(TASK PROMPT):
Copy out exactly the lines spanning the line with "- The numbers" to the line with "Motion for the", inclusive, from the data underneath, with no pictures.

(DATA SEGMENT):
--- Begin ---

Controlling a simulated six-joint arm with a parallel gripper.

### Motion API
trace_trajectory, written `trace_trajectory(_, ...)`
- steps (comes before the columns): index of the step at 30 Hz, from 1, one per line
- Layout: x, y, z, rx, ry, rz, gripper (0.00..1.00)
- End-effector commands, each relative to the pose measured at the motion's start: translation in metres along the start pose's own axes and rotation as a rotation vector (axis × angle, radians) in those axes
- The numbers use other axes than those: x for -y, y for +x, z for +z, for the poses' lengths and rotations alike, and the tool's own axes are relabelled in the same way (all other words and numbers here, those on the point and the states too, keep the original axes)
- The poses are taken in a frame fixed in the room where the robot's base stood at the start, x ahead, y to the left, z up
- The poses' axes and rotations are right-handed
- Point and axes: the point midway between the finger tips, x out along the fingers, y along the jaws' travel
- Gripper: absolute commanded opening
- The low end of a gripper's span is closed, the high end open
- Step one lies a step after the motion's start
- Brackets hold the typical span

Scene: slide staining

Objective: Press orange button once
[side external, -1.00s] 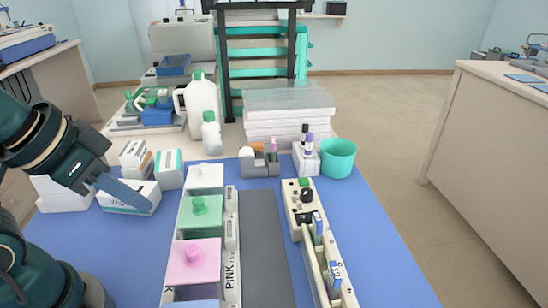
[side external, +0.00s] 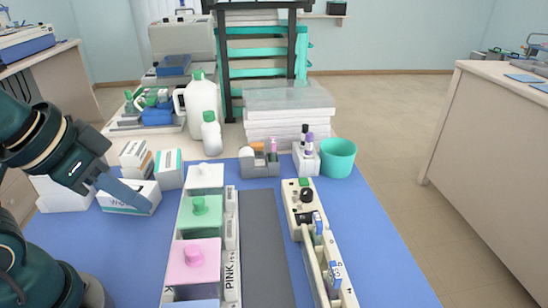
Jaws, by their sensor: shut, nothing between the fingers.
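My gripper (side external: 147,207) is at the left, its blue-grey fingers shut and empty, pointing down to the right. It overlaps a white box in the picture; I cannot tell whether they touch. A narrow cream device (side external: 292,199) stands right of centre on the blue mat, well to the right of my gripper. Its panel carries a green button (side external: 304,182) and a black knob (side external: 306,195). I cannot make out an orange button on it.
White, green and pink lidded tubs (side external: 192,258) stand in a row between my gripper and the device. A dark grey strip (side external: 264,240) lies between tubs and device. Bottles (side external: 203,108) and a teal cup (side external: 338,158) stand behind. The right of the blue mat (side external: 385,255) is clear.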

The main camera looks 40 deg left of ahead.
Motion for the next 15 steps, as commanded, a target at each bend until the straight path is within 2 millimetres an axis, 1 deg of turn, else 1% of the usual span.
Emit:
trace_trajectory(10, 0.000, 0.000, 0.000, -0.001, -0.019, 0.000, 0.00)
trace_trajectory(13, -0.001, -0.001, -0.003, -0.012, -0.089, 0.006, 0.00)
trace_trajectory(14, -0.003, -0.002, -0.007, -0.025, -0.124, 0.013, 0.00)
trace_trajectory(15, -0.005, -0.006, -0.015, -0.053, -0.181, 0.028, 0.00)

--- End ---

(THE REPLY):
- The numbers use other axes than those: x for -y, y for +x, z for +z, for the poses' lengths and rotations alike, and the tool's own axes are relabelled in the same way (all other words and numbers here, those on the point and the states too, keep the original axes)
- The poses are taken in a frame fixed in the room where the robot's base stood at the start, x ahead, y to the left, z up
- The poses' axes and rotations are right-handed
- Point and axes: the point midway between the finger tips, x out along the fingers, y along the jaws' travel
- Gripper: absolute commanded opening
- The low end of a gripper's span is closed, the high end open
- Step one lies a step after the motion's start
- Brackets hold the typical span

Scene: slide staining

Objective: Press orange button once
[side external, -1.00s] 
[side external, +0.00s] 
Jaws, by their sensor: shut, nothing between the fingers.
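My gripper (side external: 147,207) is at the left, its blue-grey fingers shut and empty, pointing down to the right. It overlaps a white box in the picture; I cannot tell whether they touch. A narrow cream device (side external: 292,199) stands right of centre on the blue mat, well to the right of my gripper. Its panel carries a green button (side external: 304,182) and a black knob (side external: 306,195). I cannot make out an orange button on it.
White, green and pink lidded tubs (side external: 192,258) stand in a row between my gripper and the device. A dark grey strip (side external: 264,240) lies between tubs and device. Bottles (side external: 203,108) and a teal cup (side external: 338,158) stand behind. The right of the blue mat (side external: 385,255) is clear.

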The main camera looks 40 deg left of ahead.
Motion for the next 15 steps, as commanded, a target at each bend until the straight path is within 2 millimetres an axis, 1 deg of turn, else 1% of the usual span.

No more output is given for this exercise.